シリーズ『長期縦走のすゝめー山にフィット編ー』

シリーズ『長期縦走のすゝめ』第二弾、山にフィット編。

第55期筋肉大臣マグマ大塚が山にフィット編の不要さに思いをはせながら責任を持って執筆します。

「山にフィットする」という耳慣れない言葉。『日本国語大辞典』によると、「山にフィットする」には①登山と真摯に向き合い、樹林帯急登さえ心地良くこなすこと②登山を通して自己存在の矮小さに気づき、自身を自然の摂理の中に位置づけられること、の二つの意味がある。当然、縦走登山を試みる者には「山にフィットする」ことが求められる。
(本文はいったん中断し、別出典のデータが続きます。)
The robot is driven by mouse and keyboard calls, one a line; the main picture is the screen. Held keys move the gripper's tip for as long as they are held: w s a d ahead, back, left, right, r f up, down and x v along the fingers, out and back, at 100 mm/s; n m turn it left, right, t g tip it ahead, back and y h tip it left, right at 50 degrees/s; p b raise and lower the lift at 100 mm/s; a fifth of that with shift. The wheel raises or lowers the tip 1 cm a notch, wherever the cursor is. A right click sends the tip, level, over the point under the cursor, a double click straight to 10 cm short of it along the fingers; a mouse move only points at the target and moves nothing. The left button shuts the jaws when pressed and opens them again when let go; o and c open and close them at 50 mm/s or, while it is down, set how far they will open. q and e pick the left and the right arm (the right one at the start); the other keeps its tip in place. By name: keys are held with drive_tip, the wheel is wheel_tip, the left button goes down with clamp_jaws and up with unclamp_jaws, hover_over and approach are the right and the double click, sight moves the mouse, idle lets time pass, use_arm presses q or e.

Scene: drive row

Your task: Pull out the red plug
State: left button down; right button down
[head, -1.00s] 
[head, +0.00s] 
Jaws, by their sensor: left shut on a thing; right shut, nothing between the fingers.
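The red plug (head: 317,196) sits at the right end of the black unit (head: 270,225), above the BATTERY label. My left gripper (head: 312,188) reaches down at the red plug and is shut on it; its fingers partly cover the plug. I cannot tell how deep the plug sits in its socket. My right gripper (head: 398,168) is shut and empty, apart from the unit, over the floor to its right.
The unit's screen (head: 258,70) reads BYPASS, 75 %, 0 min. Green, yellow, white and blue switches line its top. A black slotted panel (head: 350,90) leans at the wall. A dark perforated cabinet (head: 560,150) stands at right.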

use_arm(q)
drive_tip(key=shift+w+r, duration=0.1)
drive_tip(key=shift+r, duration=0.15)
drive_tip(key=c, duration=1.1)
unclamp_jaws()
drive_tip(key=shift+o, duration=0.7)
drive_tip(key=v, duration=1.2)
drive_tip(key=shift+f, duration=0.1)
今回は計画段階から登山後に至るまでの、「山にフィットする」方法をお伝えします。

目次
1、参加前のフィット
2、登山口に至るまでのフィット
3、登山中のフィット
4、企画後のフィット


1、参加前のフィット
様々な活動を行う探検部だが、ともすれば「自分では企画をたてず誰かの企画に参加するだけ」の受動的な状態に陥りやすいのは一つの事実。例え一参加者であろうと主体的に参加することが、後々のフィットにつながる。ここでは企画前のフィット方法を紹介します。

a.ルート、地点名を覚える
 一見当たり前の行為だが、当たり前のことをできない人間を僕は数多く見てきた。(自身含む)せっかく企画書を作ってもらったのだから、ルートくらいはしっかり覚えよう。またルートを覚えておくことで、滑落や道迷いなどではぐれ、遭難してしまった場合でも、自分の位置の特定に役立つ。(と思う。遭難したことないので分からない)「山をナメない」心意気を常に持つことが大切です。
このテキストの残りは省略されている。